Brief —
Begin with the line holding "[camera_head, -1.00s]", end with the line holding "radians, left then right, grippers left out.", and repeat every line in between exactly, without pictures.

----

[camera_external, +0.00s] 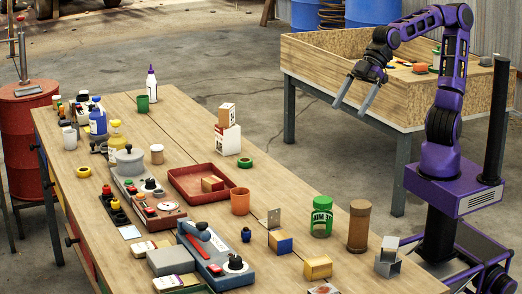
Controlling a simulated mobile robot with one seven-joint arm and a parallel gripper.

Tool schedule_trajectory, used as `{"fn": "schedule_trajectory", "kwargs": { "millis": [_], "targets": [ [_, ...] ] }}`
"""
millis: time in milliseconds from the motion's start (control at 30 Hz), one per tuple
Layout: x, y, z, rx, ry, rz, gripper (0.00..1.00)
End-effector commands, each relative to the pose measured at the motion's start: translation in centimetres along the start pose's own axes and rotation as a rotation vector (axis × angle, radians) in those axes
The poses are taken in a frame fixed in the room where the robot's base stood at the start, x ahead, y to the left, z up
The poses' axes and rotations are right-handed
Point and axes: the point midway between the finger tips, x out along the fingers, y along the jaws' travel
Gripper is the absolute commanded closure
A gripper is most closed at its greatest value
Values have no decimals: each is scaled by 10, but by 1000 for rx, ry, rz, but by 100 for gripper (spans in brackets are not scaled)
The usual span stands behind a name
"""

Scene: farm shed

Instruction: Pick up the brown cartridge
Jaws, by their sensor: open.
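A tall brown cylinder (358,228), which looks like the brown cartridge, stands upright near the right end of the wooden workbench (300,200). A green jar (322,217) with a pale label stands just left of it. My gripper (353,106) is open and empty, its two long grey fingers apart and pointing down and left. It is raised in front of the chipboard-sided box table, well above and behind the brown cylinder.
An orange cup (240,201) and a red tray (180,170) are further left. The back edge of the bench between tray and jar is mostly clear.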

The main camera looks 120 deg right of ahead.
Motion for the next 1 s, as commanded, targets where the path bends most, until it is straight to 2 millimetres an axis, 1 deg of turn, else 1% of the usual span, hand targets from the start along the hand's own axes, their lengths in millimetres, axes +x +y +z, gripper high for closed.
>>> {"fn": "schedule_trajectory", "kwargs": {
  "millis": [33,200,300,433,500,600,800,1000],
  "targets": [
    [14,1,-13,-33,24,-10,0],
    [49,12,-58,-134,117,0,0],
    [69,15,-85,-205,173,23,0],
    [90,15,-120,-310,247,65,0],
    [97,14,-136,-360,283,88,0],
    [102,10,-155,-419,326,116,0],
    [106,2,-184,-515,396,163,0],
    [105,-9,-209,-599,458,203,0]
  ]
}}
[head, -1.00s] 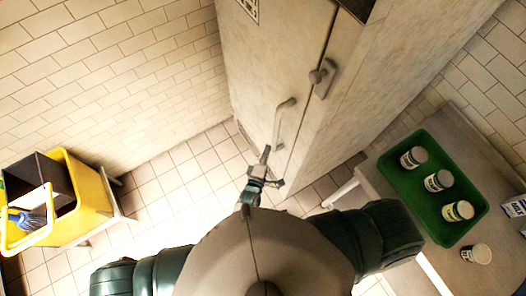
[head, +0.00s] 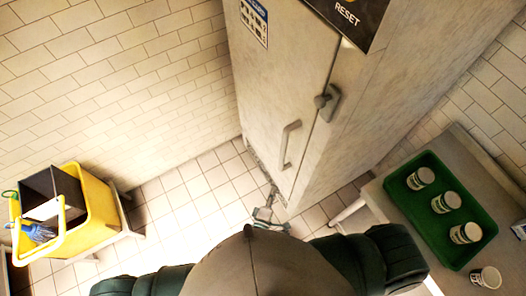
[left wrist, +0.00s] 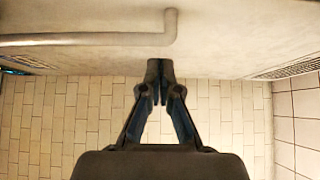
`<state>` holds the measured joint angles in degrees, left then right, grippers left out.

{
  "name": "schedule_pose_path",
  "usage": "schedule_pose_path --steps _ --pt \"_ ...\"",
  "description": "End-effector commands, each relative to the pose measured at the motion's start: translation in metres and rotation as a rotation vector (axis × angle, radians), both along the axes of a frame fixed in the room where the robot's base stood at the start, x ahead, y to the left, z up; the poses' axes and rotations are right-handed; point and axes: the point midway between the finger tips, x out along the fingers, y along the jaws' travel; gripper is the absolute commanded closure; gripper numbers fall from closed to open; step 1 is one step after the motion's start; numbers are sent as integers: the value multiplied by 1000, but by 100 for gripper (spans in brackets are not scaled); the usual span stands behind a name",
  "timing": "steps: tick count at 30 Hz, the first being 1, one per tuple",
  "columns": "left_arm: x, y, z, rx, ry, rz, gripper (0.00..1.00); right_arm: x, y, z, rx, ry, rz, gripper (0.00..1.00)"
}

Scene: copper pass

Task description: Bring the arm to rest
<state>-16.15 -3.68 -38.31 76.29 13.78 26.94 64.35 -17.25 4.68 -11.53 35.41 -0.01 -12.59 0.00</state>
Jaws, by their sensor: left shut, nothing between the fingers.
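My left gripper (head: 270,200) shows small in the head view, low in front of the tall pale cabinet (head: 290,80). In the left wrist view the left gripper (left wrist: 160,92) has its fingers together with nothing between them. The fingertips point at the cabinet face, below the door handle (left wrist: 95,39). That handle (head: 290,145) is a grey bar in the head view, above and apart from the gripper. I cannot tell whether the tips touch the cabinet. My right gripper does not show.
A yellow bucket (head: 99,217) with a dark insert stands on the left. The tiled floor (head: 185,200) between bucket and cabinet is clear.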

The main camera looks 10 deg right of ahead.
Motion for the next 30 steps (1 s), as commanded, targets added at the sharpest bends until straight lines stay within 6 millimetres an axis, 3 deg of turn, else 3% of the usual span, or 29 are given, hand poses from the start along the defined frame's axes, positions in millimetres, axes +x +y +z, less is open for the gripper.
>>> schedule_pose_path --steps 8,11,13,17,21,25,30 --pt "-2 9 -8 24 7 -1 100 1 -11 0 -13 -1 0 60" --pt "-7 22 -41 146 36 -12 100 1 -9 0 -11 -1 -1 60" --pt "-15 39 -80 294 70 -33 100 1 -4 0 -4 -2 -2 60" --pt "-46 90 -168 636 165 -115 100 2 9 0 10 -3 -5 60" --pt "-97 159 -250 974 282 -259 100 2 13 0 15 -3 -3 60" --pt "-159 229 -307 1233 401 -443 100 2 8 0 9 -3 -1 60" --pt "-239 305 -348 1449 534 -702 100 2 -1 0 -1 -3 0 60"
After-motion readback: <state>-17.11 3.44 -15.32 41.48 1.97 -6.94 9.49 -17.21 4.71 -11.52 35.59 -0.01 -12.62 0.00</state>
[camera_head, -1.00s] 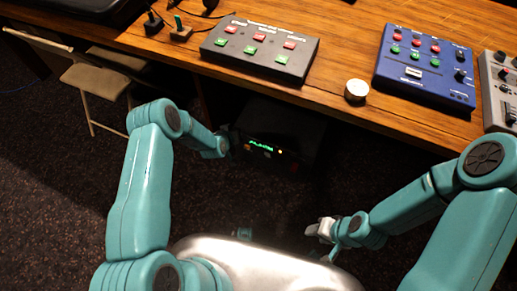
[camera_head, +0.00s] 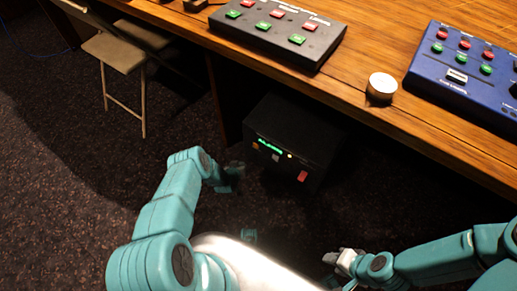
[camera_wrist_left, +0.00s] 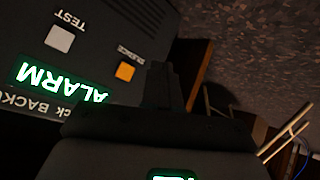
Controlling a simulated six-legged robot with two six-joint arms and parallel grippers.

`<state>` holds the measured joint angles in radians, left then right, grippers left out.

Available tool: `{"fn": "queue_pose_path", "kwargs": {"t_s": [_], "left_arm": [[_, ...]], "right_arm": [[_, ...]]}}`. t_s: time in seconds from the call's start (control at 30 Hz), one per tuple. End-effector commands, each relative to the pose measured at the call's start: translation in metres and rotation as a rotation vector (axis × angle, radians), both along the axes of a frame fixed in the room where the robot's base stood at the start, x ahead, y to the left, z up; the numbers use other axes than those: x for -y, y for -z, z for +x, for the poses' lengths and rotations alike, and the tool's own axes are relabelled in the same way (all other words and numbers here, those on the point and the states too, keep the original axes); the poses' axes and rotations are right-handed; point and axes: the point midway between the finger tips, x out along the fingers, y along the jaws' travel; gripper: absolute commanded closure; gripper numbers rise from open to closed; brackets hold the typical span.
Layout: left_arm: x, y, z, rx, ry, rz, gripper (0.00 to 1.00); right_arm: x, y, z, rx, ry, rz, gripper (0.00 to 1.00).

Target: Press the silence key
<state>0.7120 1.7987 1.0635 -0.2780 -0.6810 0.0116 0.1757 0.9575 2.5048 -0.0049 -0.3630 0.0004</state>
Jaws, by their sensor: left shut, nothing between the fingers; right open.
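A black alarm box (camera_head: 290,128) stands under the desk, its front showing a green lit ALARM display (camera_head: 270,147). On it are an orange key (camera_head: 255,146), a white key (camera_head: 276,158) and a red switch (camera_head: 302,176). In the left wrist view the panel appears upside down: the orange key (camera_wrist_left: 125,71) has a small label too blurred to read surely, and the white key (camera_wrist_left: 60,38) is marked TEST. My left gripper (camera_head: 238,169) is shut and empty, just in front of the box's left side; its dark fingers (camera_wrist_left: 163,85) appear beside the orange key, apart from it. My right gripper (camera_head: 335,258) is open, low at right.
The wooden desk (camera_head: 360,55) overhangs the box. On it are a black button panel (camera_head: 278,30), a blue panel (camera_head: 470,68) and a round white-topped knob (camera_head: 382,86). A folding chair (camera_head: 113,52) stands at left. Dark carpet is open before the box.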

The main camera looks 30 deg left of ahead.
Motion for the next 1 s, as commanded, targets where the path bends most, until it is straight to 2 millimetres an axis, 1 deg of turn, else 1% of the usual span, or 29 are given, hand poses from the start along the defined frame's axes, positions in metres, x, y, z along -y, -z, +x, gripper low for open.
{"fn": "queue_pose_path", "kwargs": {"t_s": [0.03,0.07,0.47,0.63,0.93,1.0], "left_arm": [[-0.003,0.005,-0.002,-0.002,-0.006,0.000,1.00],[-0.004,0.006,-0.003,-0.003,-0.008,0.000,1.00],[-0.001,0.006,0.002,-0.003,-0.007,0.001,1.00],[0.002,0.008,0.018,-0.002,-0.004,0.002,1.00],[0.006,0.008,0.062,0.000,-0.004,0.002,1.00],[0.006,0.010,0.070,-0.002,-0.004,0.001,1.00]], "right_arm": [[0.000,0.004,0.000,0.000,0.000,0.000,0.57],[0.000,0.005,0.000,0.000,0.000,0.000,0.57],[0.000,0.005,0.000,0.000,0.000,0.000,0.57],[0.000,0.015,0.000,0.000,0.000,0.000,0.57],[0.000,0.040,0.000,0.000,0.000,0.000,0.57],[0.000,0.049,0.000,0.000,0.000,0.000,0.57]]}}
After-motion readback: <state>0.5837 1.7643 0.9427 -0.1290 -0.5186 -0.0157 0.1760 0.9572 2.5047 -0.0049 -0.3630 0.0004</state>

----

The reply —
[camera_head, -1.00s] 
[camera_head, +0.00s] 
[camera_wrist_left, +0.00s] 
Controlling a simulated six-legged robot with two six-joint arms and parallel grippers.

`<state>` holds the measured joint angles in radians, left then right, grippers left out.

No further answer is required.